LONDON, July 25 (Xinhua) -- China's coal consumption might have peaked in recent years, suggesting the country has entered the era of post-coal growth, according to a commentary article published Monday in the journal Nature Geoscience.
The commentary was co-authored by scholars from research institutes in China, Britain, and the United States.
The timing of China's peak coal consumption has been disputed, with the majority of projections now placing it between 2020 and 2040.
Yet China's coal use dropped to 4.12 billion tonnes, a decrease of 2.9 percent, in 2014, with another 3.6 percent decrease in 2015, all while gross domestic product (GDP) continued to grow by 7.3 percent and 6.9 percent respectively, the authors said.
Coal use in China might have peaked in 2013 or 2014, depending on the way it is calculated, and if the volume figures take into account the fact that higher quality coal was burned, 2014 is more likely to be the year of peak coal consumption, according to the article.
However, the authors pointed out: "it is not important whether the peak year was in 2013 or 2014, what matters is the reversal in the trend."
"We argue that China's coal consumption has indeed reached an inflection point much sooner than expected, and will decline henceforth, even though coal will remain the primary source of energy for the coming decades," said the authors.
Two forces are driving this trend. First, is the ongoing economic slow-down, especially in the construction and manufacturing industries. The second force is strengthened policies regarding air pollution and clean energy, according to the commentary.

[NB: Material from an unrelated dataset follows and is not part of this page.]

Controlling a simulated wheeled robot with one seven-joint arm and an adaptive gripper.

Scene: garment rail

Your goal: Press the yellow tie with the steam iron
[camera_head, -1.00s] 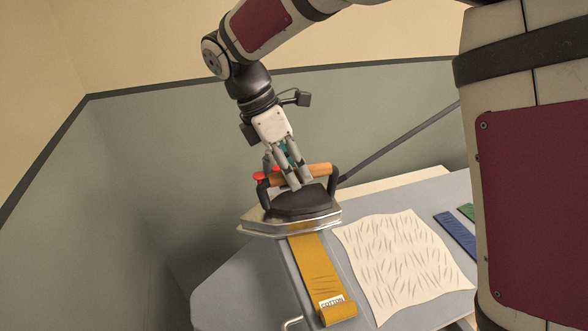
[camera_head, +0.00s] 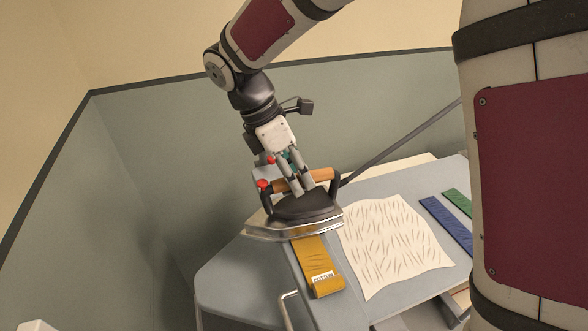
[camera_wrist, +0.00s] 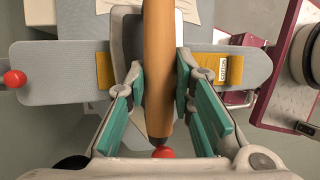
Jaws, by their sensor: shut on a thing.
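The steam iron (camera_head: 303,208) has a black body, a metal soleplate and an orange-brown handle. My gripper (camera_head: 302,188) is shut on the handle (camera_wrist: 158,65), which also shows between the fingers in the wrist view. The yellow tie (camera_head: 313,257) lies along a narrow grey board, with dark crease marks and a COTTON label near its front end. The iron is over the tie's middle and hides that part. The tie (camera_wrist: 235,70) shows right of the iron in the wrist view, with a short strip at left. I cannot tell whether the soleplate touches it.
A creased cream cloth (camera_head: 395,245) lies right of the iron on the grey ironing board (camera_head: 235,275). Blue (camera_head: 447,224) and green (camera_head: 458,205) strips lie farther right. A dark pole slants up behind. A wire loop (camera_head: 287,305) stands at the board's front.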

"I think even if China's economic growth rebounds in the future, it is less likely that the consumption of coal will increase significantly again," one of the authors of the article, Qi Ye, told Xinhua. He is the director of the Brookings-Tsinghua Center for Public Policy in Beijing.
That is due to the fact that China's non-coal energy consumption has grown rapidly and the cost of this kind of energy has been going down, so the trend of using such an energy source to replace coal is irreversible, said Qi. But he also noted there might be some fluctuations in the consumption of coal in the future.
The end of coal-fired growth in China does not mean coal will cease to be a major energy source; it means that it is entering a phase of development when China's economic growth -- and the improving living standards of its population -- will not depend on rising coal consumption, according to the article.
China's experience is also relevant to the rest of the world.
"The peaking of China's coal consumption has a very important referential significance to other developing countries, say India and South Africa, and it boosts the global effort to tackle climate change," said Qi.